Australia, it’s time to debate age verification for porn
The innocence of many childhoods has been prematurely ended by pornography’s pervasive online accessibility and there are growing calls for internet restrictions to protect young people from further harm.
What was seen as an integral part of growing up has been turned into a cash cow by the unregulated multibillion-dollar online adult industry which, as a major influencer for increasing numbers of teenagers, has usurped the role once given to parents, schools, and religion in shaping sexual attitudes. It is an entirely unacceptable situation for which a solution must be found.
Today, nearly half (48 per cent) of Australian teenage boys have seen pornography by the age of 13 and nearly half (48 per cent) of teenage girls by 15. Some dispute a causal link between adolescents viewing pornography and real-life harm, but the two-part series by the Herald’s chief reporter Jordan Baker reveals research in Australia and overseas suggests a mounting consensus among academics, and health and legal workers that, for some teens, too inexperienced and immature to understand the difference between reality and fantasy, and too nervous about peer disapproval to resist, easy access to violent porn is normalising acts that in the hands of fumbling teenagers can be dangerous and traumatising.
While juvenile sexual assault rates have been stable for the past 10 years, and there is no data on the types of sexual assault allegations coming before the NSW Children’s Court, the president of the court, Nell Skinner, said the nature of the allegations she had dealt with had changed “significantly” over the course of her 25-year career. “Over recent years I have seen more matters in court where complainants give evidence of sexual assaults through oral sex, anal sex and choking. I believe this evidence represents changes in the behaviour of adolescents due to the accessibility of pornography and the incidental sex education that flows from exposure to pornography,” she said.

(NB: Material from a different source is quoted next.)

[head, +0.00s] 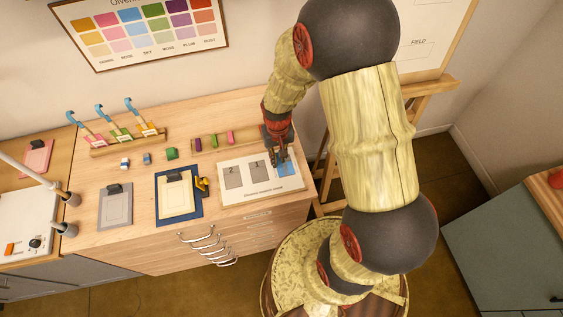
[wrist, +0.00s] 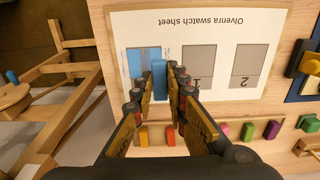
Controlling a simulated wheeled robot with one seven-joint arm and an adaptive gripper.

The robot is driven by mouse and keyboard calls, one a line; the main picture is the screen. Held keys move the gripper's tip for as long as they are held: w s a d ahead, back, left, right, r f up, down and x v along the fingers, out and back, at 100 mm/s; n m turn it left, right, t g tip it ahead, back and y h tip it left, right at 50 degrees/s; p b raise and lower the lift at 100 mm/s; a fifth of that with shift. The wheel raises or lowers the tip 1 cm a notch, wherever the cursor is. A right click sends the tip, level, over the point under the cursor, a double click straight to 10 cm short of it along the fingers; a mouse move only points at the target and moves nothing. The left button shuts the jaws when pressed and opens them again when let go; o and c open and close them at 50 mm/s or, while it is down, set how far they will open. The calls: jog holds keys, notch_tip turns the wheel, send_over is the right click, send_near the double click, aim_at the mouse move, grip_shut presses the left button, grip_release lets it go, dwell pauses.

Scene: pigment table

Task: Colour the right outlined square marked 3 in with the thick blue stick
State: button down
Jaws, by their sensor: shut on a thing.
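The swatch sheet (head: 235,195) lies near the right end of the wooden table; it also shows upside down in the wrist view (wrist: 230,20). Grey squares marked 2 (wrist: 248,65) and 1 (wrist: 199,58) sit beside the right square (wrist: 141,63), which shows broad blue colour over most of its visible area. Its number cannot be seen. My gripper (head: 280,158) is over this square, shut on a thick blue stick (wrist: 159,78). The stick stands roughly upright over the square's inner side and hides part of it. Whether its tip touches the paper cannot be told.
Several coloured sticks, among them green (wrist: 247,130) and red (wrist: 170,136), lie in a row behind the sheet. A blue-backed clipboard (head: 161,213) and a grey clipboard (head: 115,222) lie to the left. An easel (head: 432,92) stands past the table's right edge.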

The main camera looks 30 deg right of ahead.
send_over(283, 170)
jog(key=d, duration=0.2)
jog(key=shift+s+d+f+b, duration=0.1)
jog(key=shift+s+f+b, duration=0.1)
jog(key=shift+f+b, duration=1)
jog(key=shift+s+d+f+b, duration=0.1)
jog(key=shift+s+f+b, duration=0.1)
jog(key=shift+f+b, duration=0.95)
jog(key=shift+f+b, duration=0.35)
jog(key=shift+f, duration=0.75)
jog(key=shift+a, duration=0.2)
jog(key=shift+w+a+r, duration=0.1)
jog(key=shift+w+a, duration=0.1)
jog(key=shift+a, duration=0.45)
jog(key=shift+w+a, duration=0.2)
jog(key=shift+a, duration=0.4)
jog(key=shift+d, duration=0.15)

Another NSW Health report found exposure to pornography was one of the four common factors behind adolescent problematic or harmful sexual behaviours. The others are experiences of abuse, trauma and gender expectations. “There needs to be a specific focus on online safety and preventing early exposure to pornography,” the report said.
The eSafety Commission has produced a report on how Australia could introduce an age verification road map to the federal government. Age restriction can range from government-issued “certificates” to technology that scans a user’s facial characteristics to assess their age. The government is due to respond soon.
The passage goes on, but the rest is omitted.